--- Start of Given data ---

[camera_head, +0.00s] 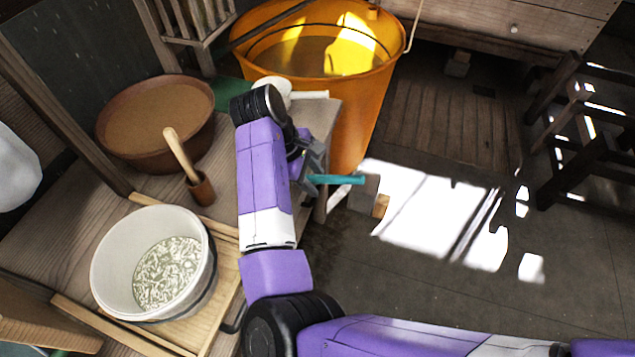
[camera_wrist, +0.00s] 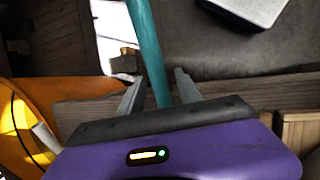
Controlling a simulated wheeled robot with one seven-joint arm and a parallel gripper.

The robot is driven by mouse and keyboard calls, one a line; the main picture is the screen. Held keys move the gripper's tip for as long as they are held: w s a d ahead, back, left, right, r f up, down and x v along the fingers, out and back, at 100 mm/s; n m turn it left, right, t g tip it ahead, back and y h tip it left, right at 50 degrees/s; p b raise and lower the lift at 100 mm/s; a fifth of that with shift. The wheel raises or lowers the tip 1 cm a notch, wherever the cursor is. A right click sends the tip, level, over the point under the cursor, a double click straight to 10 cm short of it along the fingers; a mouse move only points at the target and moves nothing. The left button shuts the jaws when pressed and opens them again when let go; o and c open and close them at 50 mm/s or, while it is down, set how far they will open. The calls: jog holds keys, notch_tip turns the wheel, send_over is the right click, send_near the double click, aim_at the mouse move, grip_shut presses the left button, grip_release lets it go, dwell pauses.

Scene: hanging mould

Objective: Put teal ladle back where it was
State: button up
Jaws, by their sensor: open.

--- End of Given data ---

Directive :: Extract, exactly as they appear, the lines from the one containing "The robot is" through the final line.

Correct output ::
The robot is driven by mouse and keyboard calls, one a line; the main picture is the screen. Held keys move the gripper's tip for as long as they are held: w s a d ahead, back, left, right, r f up, down and x v along the fingers, out and back, at 100 mm/s; n m turn it left, right, t g tip it ahead, back and y h tip it left, right at 50 degrees/s; p b raise and lower the lift at 100 mm/s; a fifth of that with shift. The wheel raises or lowers the tip 1 cm a notch, wherever the cursor is. A right click sends the tip, level, over the point under the cursor, a double click straight to 10 cm short of it along the fingers; a mouse move only points at the target and moves nothing. The left button shuts the jaws when pressed and opens them again when let go; o and c open and close them at 50 mm/s or, while it is down, set how far they will open. The calls: jog holds keys, notch_tip turns the wheel, send_over is the right click, send_near the double click, aim_at the mouse move, grip_shut presses the left button, grip_release lets it go, dwell pauses.

Scene: hanging mould

Objective: Put teal ladle back where it was
State: button up
Jaws, by their sensor: open.

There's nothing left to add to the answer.